VIAU, Dalbé (baptisé Joseph-Dalbé), architecte, administrateur et homme politique, né le 29 septembre 1881, probablement à Sainte-Anne-de-Bellevue, Québec, et baptisé le même jour dans la paroisse Sainte-Geneviève (Montréal), fils d’Amable Viau, cultivateur, et de Philomène Desforges ; le 31 octobre 1910, il épousa dans la paroisse Saint-Jacques, à Montréal, Mathilde Lacas, et ils eurent trois fils et une fille ; décédé le 24 août 1938 à Québec et inhumé le 27 à Lachine (Montréal).

À l’âge de deux ans, Dalbé Viau souffre d’une forme de paralysie qui lui inflige un handicap permanent à une jambe. Il est formé au primaire à l’école modèle de Lachine, puis fait son cours commercial à l’école Saint-Henri, à Montréal, deux établissements tenus par les Frères des écoles chrétiennes.

Viau commence sa carrière comme commerçant, mais ne poursuit pas dans ce métier.

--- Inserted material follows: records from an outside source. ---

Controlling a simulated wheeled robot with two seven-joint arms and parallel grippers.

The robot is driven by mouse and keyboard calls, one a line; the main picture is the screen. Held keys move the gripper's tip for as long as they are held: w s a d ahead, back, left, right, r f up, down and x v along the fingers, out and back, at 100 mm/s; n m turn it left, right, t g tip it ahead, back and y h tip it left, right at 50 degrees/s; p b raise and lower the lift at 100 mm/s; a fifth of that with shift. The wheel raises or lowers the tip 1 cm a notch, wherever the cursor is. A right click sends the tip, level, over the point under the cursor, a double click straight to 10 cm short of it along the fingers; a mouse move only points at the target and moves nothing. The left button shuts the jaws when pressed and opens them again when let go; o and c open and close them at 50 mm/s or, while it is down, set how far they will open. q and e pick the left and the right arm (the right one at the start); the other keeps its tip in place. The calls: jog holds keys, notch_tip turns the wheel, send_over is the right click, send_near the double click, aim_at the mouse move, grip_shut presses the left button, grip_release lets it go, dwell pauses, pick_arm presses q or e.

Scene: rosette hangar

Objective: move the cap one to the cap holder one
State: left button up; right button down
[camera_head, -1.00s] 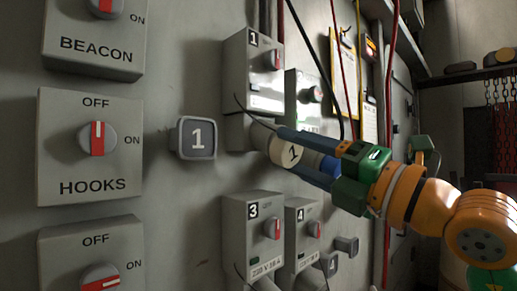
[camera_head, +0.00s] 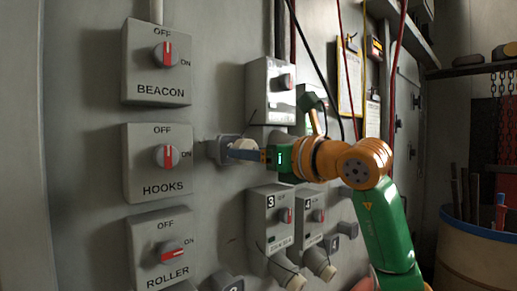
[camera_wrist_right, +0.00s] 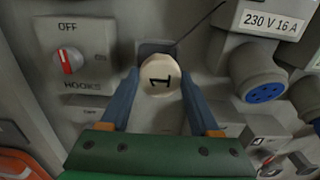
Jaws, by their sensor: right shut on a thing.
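Cap one is a round cream cap (camera_wrist_right: 160,76) marked 1. My right gripper (camera_wrist_right: 160,92) is shut on it, with one blue finger at each side. In the head view the cap (camera_head: 243,144) is mostly hidden by the gripper (camera_head: 240,153). Cap holder one (camera_head: 213,150) is a grey block on the wall, just left of the cap. In the wrist view the holder (camera_wrist_right: 150,47) shows behind the cap's upper edge. I cannot tell whether cap and holder touch. My left gripper is not in view.
The HOOKS switch box (camera_head: 158,180) is close left of the holder. Socket box 1 (camera_head: 270,85) is above right, and its blue-faced socket (camera_wrist_right: 263,92) is uncovered. A thin dark cord (camera_wrist_right: 200,27) runs near the cap.

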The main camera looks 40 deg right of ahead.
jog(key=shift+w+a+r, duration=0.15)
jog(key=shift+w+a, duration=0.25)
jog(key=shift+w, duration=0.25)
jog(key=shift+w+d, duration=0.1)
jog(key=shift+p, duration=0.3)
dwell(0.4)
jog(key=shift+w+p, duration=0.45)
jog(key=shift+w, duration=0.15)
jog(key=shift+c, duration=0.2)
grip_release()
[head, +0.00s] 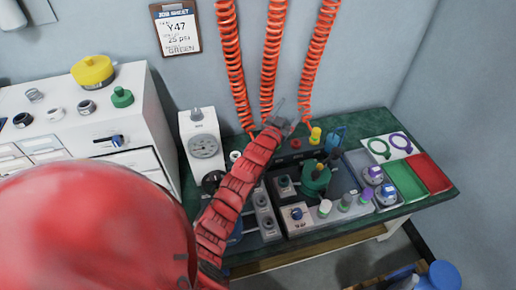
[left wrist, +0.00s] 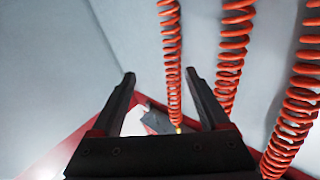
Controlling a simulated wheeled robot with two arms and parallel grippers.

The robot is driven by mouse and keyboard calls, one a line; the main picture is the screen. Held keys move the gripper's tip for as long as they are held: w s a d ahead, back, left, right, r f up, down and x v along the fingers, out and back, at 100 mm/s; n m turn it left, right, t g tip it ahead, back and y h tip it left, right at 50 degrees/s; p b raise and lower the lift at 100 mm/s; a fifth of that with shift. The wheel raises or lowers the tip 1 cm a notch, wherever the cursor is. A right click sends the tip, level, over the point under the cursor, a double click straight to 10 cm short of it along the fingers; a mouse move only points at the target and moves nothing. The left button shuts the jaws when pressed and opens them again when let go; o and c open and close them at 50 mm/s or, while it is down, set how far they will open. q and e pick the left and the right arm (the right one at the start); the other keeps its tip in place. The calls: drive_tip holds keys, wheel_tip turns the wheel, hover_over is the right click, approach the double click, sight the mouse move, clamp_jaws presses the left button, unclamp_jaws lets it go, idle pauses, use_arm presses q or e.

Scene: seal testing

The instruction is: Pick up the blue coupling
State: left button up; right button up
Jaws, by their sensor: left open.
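A small blue piece (head: 335,138) stands toward the back of the green bench, right of a yellow fitting (head: 315,135); it looks like the blue coupling, but it is too small to be sure. My left gripper (head: 290,108) is above the back of the bench, left of and apart from the blue piece. In the left wrist view the left gripper (left wrist: 160,76) is open with nothing held; an orange coiled hose (left wrist: 171,60) shows behind the gap between its fingers. No blue piece is clear in that view. My right gripper is not seen.
Several orange coiled hoses (head: 273,50) hang close around the left gripper. A white gauge unit (head: 203,145) stands left of my arm. A dark test fixture with a green part (head: 315,178) fills the bench middle. Green (head: 406,182) and red (head: 428,172) trays lie at right.

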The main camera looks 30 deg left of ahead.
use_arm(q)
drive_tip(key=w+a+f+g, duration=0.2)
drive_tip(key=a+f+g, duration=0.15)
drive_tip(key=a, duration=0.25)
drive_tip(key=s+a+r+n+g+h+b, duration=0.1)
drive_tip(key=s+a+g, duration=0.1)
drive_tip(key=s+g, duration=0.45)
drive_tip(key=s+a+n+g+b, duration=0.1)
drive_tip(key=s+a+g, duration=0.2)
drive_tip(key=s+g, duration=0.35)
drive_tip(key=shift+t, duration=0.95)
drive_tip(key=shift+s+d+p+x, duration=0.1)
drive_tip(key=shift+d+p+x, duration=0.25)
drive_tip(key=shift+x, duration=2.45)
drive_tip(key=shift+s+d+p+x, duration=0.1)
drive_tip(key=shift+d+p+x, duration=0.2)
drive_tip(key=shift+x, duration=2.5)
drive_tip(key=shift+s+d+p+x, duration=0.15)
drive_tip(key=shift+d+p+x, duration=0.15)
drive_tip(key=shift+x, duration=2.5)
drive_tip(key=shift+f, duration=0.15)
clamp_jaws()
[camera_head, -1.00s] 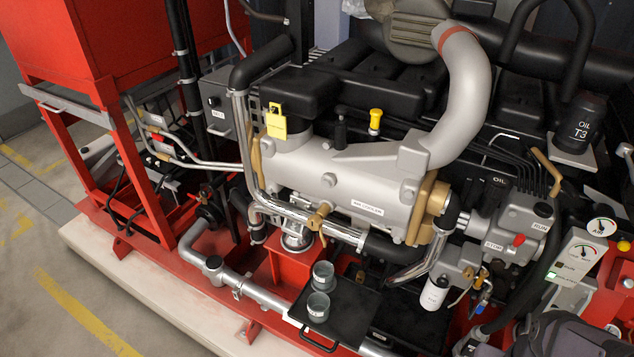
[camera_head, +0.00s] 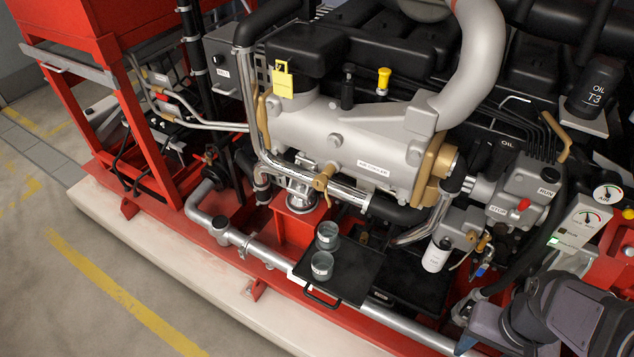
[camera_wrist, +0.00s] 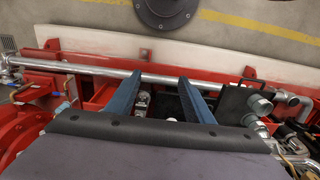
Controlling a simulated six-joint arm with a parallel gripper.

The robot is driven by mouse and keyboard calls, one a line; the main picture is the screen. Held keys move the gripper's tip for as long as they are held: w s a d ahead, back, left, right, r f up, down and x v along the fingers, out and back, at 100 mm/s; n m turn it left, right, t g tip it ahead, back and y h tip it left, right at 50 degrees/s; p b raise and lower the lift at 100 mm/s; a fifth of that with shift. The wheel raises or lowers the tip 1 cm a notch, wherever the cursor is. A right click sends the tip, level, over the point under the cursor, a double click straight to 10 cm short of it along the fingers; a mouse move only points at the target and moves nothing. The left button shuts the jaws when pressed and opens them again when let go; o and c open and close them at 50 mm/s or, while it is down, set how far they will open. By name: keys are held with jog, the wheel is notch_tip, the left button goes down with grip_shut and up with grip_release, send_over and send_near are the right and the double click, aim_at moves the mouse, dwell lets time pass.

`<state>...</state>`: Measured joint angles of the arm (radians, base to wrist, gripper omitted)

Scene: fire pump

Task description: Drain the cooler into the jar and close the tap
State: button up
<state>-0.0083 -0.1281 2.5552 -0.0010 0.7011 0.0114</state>
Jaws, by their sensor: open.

De 1898 à 1900, il est dessinateur auprès de l’architecte montréalais Casimir Saint-Jean, alors responsable de la réalisation de plusieurs édifices religieux d’importance, comme la cathédrale Saint-Jean-Baptiste, à Nicolet, achevée en 1899, et l’église Saint-Jérôme, dans la ville du même nom, inaugurée en 1900. L’architecture de Saint-Jean est très ornementale, ce qui amène probablement Viau à perfectionner sa connaissance du vocabulaire architectural. Le 2 mai 1899, grâce à ce qu’il a appris dans ce bureau, Viau réussit l’examen d’immatriculation de l’Association des architectes de la province de Québec. Deux ans plus tard, Viau est engagé par Joseph-Arthur Godin, architecte montréalais réputé pour sa compréhension et son utilisation du béton en architecture aussi bien religieuse que résidentielle. Il y poursuit sa formation durant quatre ans. À l’hiver de 1904–1905, il suit un cours intensif de dessin d’architecture à la McGill University ; il est le seul Canadien français de sa cohorte. Ce cours le confirme dans sa vocation et lui permet, en 1905, de réussir l’examen d’admission à la profession de l’Association des architectes de la province de Québec.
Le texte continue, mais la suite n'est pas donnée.